Tuesday, on my way to pick up the rental car I would be using to drive six hours round trip on Wednesday for a meeting in Dixon, I was stopped on the street by a man selling banana bread for Jesus.
Well, okay, that’s not the whole story. He was part of an organization that aims to get people out of substance addictions and into religion of the evangelical Christian variety. (His t-shirt literally said “Addicted to Jesus” on the back.) The banana bread was to raise money for the organization.
Despite the fact that he said repeatedly that he wasn’t trying to start an argument or to save me, his actions told quite the opposite story. I tried to gently tell him I was truly happy that his beliefs worked for him (which was true), it wasn’t for me (also true). He insisted on asking what I believed, and when my Minnesota nice kicked in and prevented me from speaking because I didn’t have kind words in the moment, he gave me the advice that, “Now that you’re an adult, maybe you should try Jesus on your own terms instead of how he may have been forced on you as a kid.” As if I hadn’t spent several painful years of my life doing just that.
So, without further ado, here is a list of:
Things I Wish I’d Said to the Man Selling Banana Bread for Jesus
- The fact that you are grouping atheists together with the majority of the world’s belief systems into a category of “atheists or nonbelievers” is incredibly disrespectful.

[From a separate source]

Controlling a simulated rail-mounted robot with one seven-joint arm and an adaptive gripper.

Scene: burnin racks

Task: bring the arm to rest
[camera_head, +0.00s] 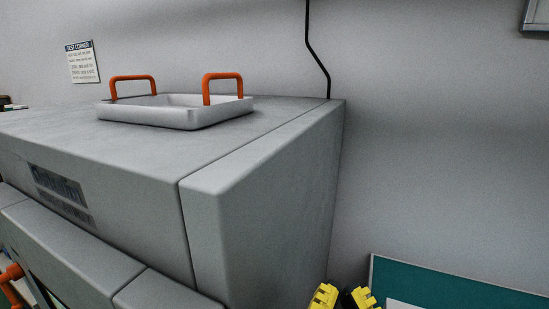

I don’t call you a nonbeliever because you don’t share my beliefs.
- I know you mean well, but your enthusiastically evangelical verbiage is making me flash back to my own evangelical days, and that’s triggering a panic attack that I’ll be fighting for the rest of the night. Thanks for that.
- I believe in banana bread with chocolate chips.
- Please don’t assume that the fact that I’m not a Christian now means I just didn’t try hard enough at it when I was one. You know nothing about me. I’ve probably forgotten more about the Bible than you’ve learned yet.
- I don’t do gluten or repressive social systems. (Thanks for that one, N!)
- I believe that if there is a God, then they’re capable of connecting with different people in different ways. To say you have the only answer is to put God in a human-imposed box.
- Jesus and I are cool. I have no problem with him, and frankly, I’m pretty sure he has no problem with me. We’ve just decided to see other people. It’s a great arrangement for everyone involved.